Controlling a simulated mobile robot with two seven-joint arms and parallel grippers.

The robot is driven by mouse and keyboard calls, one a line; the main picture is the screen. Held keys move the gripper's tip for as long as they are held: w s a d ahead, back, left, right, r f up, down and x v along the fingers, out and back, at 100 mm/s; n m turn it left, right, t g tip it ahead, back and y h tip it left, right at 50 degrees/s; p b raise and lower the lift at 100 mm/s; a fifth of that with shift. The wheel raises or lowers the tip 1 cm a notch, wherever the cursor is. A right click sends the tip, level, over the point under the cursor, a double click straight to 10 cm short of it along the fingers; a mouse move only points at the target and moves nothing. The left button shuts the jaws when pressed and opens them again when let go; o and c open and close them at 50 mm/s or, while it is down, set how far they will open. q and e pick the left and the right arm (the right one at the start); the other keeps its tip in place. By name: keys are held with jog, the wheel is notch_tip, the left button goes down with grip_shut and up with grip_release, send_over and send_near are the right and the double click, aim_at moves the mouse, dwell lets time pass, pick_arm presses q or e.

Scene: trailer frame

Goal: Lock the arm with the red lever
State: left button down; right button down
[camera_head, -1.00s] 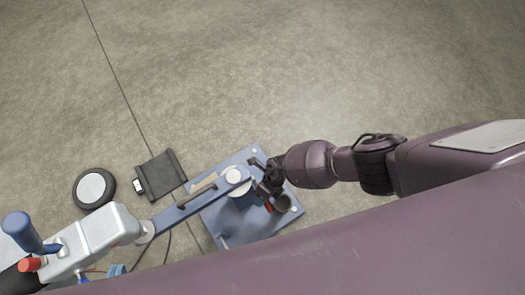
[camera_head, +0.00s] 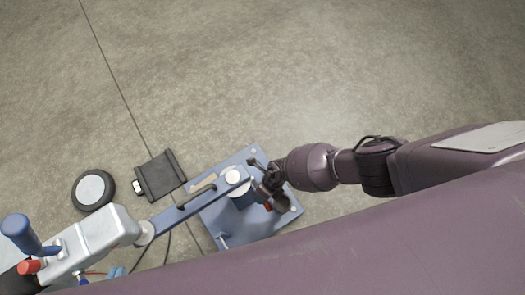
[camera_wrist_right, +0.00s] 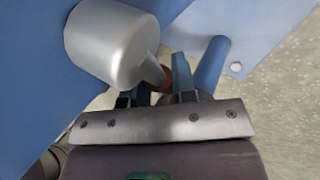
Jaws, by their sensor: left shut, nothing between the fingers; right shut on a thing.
****
* [WHAT TO WORK ON]
Set down the line containing "State: left button down; right button down", then every later line through the end of the material, exactly as written; omit any picture.

* [FINAL RESULT]
State: left button down; right button down
[camera_head, -1.00s] 
[camera_head, +0.00s] 
[camera_wrist_right, +0.00s] 
Jaws, by their sensor: left shut, nothing between the fingers; right shut on a thing.

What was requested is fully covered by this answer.